5th Sunday of Easter
Fr. Philip Neri Powell, OP
During their last supper together, Jesus tells his disciples that one of them will betray him to the authorities. Peter balks, swearing up and down that he would never betray his Master. Jesus says Peter, “Will you lay down your life for me? Amen, amen, I say to you, the cock will not crow before you deny me three times.” Here's where our gospel scene this evening picks up, “Do not let your hearts be troubled. You have faith in God; have faith also in me.” Christ's three-year ministry among God's people is unraveling. The Romans are paying way too much attention to them. The High Priest is definitely looking for a way to crush them. Jesus himself just told them a member of their little family is going to sell him out. And now, Jesus reveals that Peter – the Rock! – is going to deny even knowing Christ. And what's Jesus' advice? “Do not let your hearts be troubled”! If there were ever a time for the disciples to let their hearts be troubled, it's now! They're plucked chickens about to be thrown to the gators. The feeding frenzy of Roman justice and Jewish revenge they're facing is going to be brutal. And all Jesus can say is: “You have faith in God; have faith also in me.”
Had I been there with the disciples, listening to Jesus' words with my own ears, I would've been tempted to blurt out: “How is faith alone gonna protect us from our enemies?!” And I imagine Jesus would've said something like, “When did I promise you that having faith in me would keep you safe from the world?” Hearing this, my mind would rewind back over the three years of sermons and lectures, looking for a loophole. Alas! No such promise – I'd have to confess – was ever made. In fact, Jesus promised that believing in him would make us enemies of the world, targets for the Enemy's deviltry. So why then does Jesus attempt to calm his disciples by exhorting them to greater faith if faith isn't going to protect them from the world? Simply put: faith in Christ isn't about protection from hurt, loss, the world, or evil; it's about receiving that which is necessary for growing in holiness. From God Himself we receive the desire and ability to trust Him, the desire and ability to live our lives rooted in the reality of His promises. Faith doesn't make the bad things go away. Faith makes it possible for us to live with the bad things and come out the other side holier for having done so.
So, how does living with the bad things in faith make us holier? First, we have to understand holiness as “being set apart for a purpose.” The BVM is holy b/c is she was set apart to be the Mother of God. An altar is holy b/c it is set apart for the celebration of the Eucharist. A Bible is holy b/c it is set apart as a means of delivering the Word of God. We are made holy at baptism – set apart from the world in order to serve as living, breathing witnesses to the Good News. Next, we have to understand that the things of this world – the powers, the principalities, the temptations, sin and death – are ever-present, all-consuming, and always ready to make us slaves again. We must live among these things to live in the world, but we do not have to be subject to them. Remember: we are set apart. We belong to Christ. Then, lastly, knowing that we belong to Christ, and that we have a mission to bear witness to his Good News, we live among yet set apart from the things of this world. Not above nor beyond. (That's a temptation to pride and arrogance). But among yet set apart. When we live as Christ teaches us to live – with faith, hope, love, mercy – we grow in holiness; we grow more and more Among Yet Set Apart. And this growth settles our troubled hearts.
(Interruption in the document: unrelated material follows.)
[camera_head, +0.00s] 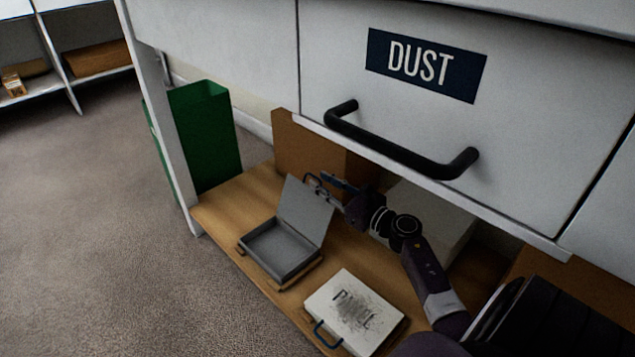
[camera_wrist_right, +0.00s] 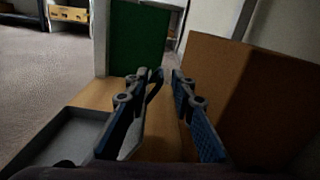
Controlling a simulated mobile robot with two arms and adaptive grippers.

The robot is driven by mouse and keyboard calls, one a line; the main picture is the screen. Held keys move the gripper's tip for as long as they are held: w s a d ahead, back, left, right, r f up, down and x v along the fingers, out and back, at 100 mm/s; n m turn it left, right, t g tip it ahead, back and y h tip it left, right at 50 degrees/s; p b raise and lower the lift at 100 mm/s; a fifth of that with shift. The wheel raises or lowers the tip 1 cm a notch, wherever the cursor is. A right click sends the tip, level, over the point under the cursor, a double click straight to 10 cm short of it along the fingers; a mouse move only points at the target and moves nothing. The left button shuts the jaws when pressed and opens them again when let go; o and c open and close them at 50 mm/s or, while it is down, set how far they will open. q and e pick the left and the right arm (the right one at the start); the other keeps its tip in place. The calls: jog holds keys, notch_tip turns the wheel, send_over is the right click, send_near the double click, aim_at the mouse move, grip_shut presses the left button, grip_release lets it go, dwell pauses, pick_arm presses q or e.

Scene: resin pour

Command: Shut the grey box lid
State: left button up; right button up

You see, as priests, prophets, and kings in Christ we have no reason to be troubled. There is – literally – nothing in or on this world that can trouble us b/c we know that our lives belong to him. Of course – we get sick. We die. We suffer. We lose our jobs, our family members. We have strange accidents that sometimes cripple us. All the horrible things that can happen to non-believers can and do happen to us. Faith in Christ is not a magical amulet that prevents these things from happening. Faith in Christ is a fortitude, a bulwark that allows us to see the holy work of God, His plan for us, and to understand our everyday joys and miseries as opportunities to be Christ for others. We turn to the corporal and spiritual works of mercy. We turn to our Blessed Mother and beg her intercession. We turn to Christ in the Holy Sacrament. We turn to one another in the Church so that the face of Christ might be closer and clearer. We do not entertain despair, revenge, anger, injustice, nor do we hold ourselves above the ordinary mourning of those left behind. When our hearts are troubled – and they will be – we turn to the only source of consolation that can truly bring us life. We turn to Christ.